优化代码的挑战之一是挂钟时间的变化和不透明性。从自适应时钟速度到与其他进程的资源争用,存在许多不确定性的来源。此外,端到端时间不会洞悉时间在哪些地方被消耗,而这正是我们在优化代码时真正感兴趣的。

一种补充方法是收集指令计数。这些计数是一种代理指标,不反映性能的所有方面(例如内存或 I/O 绑定任务),但它们确实具有一些有用的属性。指令计数是可重现的,不受环境变化的影响,并且提供对程序在哪些地方消耗周期的细粒度洞察。

为了了解指令计数的效用,让我们看看如何减少 batched_dot_mul_sum 的开销。显而易见的解决方案是将其移至 C++,这样可以避免多次在 Python 和 C++ 之间进行切换。

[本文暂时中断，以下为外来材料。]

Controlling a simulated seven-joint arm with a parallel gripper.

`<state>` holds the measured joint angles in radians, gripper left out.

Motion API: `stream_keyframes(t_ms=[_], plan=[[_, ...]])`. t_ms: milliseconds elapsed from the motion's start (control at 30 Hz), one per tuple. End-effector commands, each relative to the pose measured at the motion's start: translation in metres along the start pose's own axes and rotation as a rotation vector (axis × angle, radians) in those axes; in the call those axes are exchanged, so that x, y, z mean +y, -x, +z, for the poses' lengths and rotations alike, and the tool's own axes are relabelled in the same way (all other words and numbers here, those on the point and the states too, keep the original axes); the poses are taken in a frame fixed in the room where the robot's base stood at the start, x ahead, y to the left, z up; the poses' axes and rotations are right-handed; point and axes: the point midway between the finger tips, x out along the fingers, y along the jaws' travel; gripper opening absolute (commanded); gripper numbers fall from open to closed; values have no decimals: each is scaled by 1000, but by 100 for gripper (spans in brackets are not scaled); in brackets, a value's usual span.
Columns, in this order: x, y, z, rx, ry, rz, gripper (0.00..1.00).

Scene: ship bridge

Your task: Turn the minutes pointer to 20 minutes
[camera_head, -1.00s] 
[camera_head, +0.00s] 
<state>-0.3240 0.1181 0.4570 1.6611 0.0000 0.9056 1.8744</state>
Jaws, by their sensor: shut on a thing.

幸运的是,源代码几乎相同。我们在 C++ 中要问的一个问题是我们应该按值传递参数还是按引用传递参数。

batched_dot_src = """\
/* ---- Python ---- */
// def batched_dot_mul_sum(a, b):
//     return a.mul(b).sum(-1)

torch::Tensor batched_dot_mul_sum_v0(
    const torch::Tensor a,
    const torch::Tensor b) {
  return a.mul(b).sum(-1);
}

torch::Tensor batched_dot_mul_sum_v1(
    const torch::Tensor& a,
    const torch::Tensor& b) {
  return a.mul(b).sum(-1);
}
"""


# PyTorch makes it easy to test our C++ implementations by providing a utility
# to JIT compile C++ source into Python extensions:
import os
from torch.utils import cpp_extension
cpp_lib = cpp_extension.load_inline(
    name='cpp_lib',
    cpp_sources=batched_dot_src,
    extra_cflags=['-O3'],
    extra_include_paths=[
        # `load_inline` needs to know where to find ``pybind11`` headers.
        os.path.join(os.getenv('CONDA_PREFIX'), 'include')
    ],
    functions=['batched_dot_mul_sum_v0', 'batched_dot_mul_sum_v1']
)

# `load_inline` will create a shared object that is loaded into Python. When we collect
# instruction counts Timer will create a subprocess, so we need to re-import it. The
# import process is slightly more complicated for C extensions, but that's all we're
# doing here.
module_import_str = f"""\
# https://stackoverflow.com/questions/67631/how-to-import-a-module-given-the-full-path
import importlib.util
spec = importlib.util.spec_from_file_location("cpp_lib", {repr(cpp_lib.__file__)})
cpp_lib = importlib.util.module_from_spec(spec)
spec.loader.exec_module(cpp_lib)"""

import textwrap
def pretty_print(result):
    """Import machinery for ``cpp_lib.so`` can get repetitive to look at."""
    print(repr(result).replace(textwrap.indent(module_import_str, "  "), "  import cpp_lib"))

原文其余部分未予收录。